Attorney General Andy Beshear announced yesterday that he is demanding Gov. Matt Bevin rescind a June 2 executive order dissolving and reorganizing numerous state education boards.
Failure to do so, Beshear said, would result in legal action by the AG’s office challenging last week’s unlawful and unconstitutional move by the governor, which mirrors conduct taken by the governor against the boards of the University of Louisville and the Kentucky Retirement Systems.
“The governor does not have ‘absolute authority’ over state boards,” Beshear said. “He cannot ignore laws passed by the General Assembly that create independent boards, lay out their structure and set mandatory terms for their members. Put simply, he cannot rewrite laws he does not like through executive orders.”
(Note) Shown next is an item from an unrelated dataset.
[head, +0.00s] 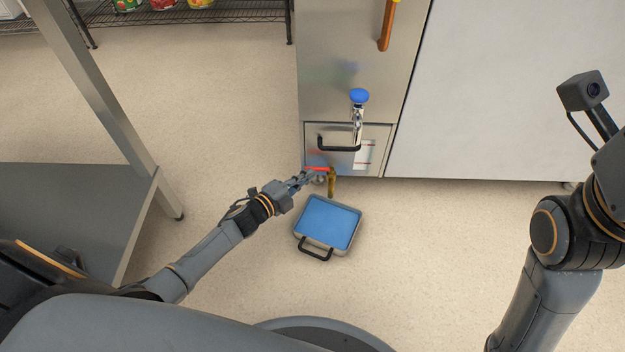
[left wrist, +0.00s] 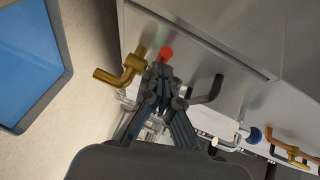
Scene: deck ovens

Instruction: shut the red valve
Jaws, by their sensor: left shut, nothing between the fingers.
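The red valve (head: 316,168) is a red handle low on the front of the steel cabinet, above a brass outlet pipe (head: 332,184). In the left wrist view its red end (left wrist: 166,54) shows just beyond my fingertips, beside the bent brass pipe (left wrist: 122,73). My left gripper (head: 318,177) is shut and empty, close against the handle. I cannot tell whether the fingers touch it. The gripper hides part of the valve. My right arm is at the right edge of the head view, and its fingers are out of the picture.
A blue tray with a black handle (head: 327,222) stands on the floor below the pipe. Above the valve are a black drawer handle (head: 339,148) and a blue-knobbed tap (head: 359,97). A grey table (head: 75,215) stands left. The floor between is clear.
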Beshear said his duty is to the law and to enforce Kentucky’s system of checks and balances. The power claimed by the governor to dissolve or reorganize any state board eviscerates all checks and balances and would effectively give the governor control over all decisions of every state board, including the Registry for Election Finance or the Executive Branch Ethics Commission.
“I’m especially troubled that the governor has hit Kentucky’s education system with yet another executive overreach,” Beshear said.
Last year, Beshear challenged the governor’s illegal and wrongful withholding of $18 million from Kentucky’s public colleges and universities. The Kentucky Supreme Court ruled in September 2016 that the money was unlawfully withheld, and stated in its decision that the job of the attorney general is “to vindicate the public rights of the people of the Commonwealth.”
Beshear’s request to the governor to rescind the June 2 executive order is not about charter schools nor is it a challenge to Senate Bill 1, he said.
In fact, Beshear said the governor’s board reorganization last week ignores and rewrites portions of Senate Bill 1.
“Gov. Bevin did not veto SB 1,” Beshear said. “But now he wants to substitute his judgment for that of the General Assembly and singlehandedly change the law.”
In the June 2 executive order, the governor dissolved four statutorily created boards, removing more than 35 members before the end of their mandatory term. He then created four new boards with the same names and duties but allowing himself to appoint all new members and the chair.
“We have seen this type of illegal behavior by the governor time and time again,” Beshear said. “My job as attorney general is to enforce the Constitution, to maintain the separation of powers and to ensure no branch of government exceeds the powers that we the people granted to it. I’m hopeful the governor will rescind his executive order and allow the education boards to properly operate under the law – without his undue influence.”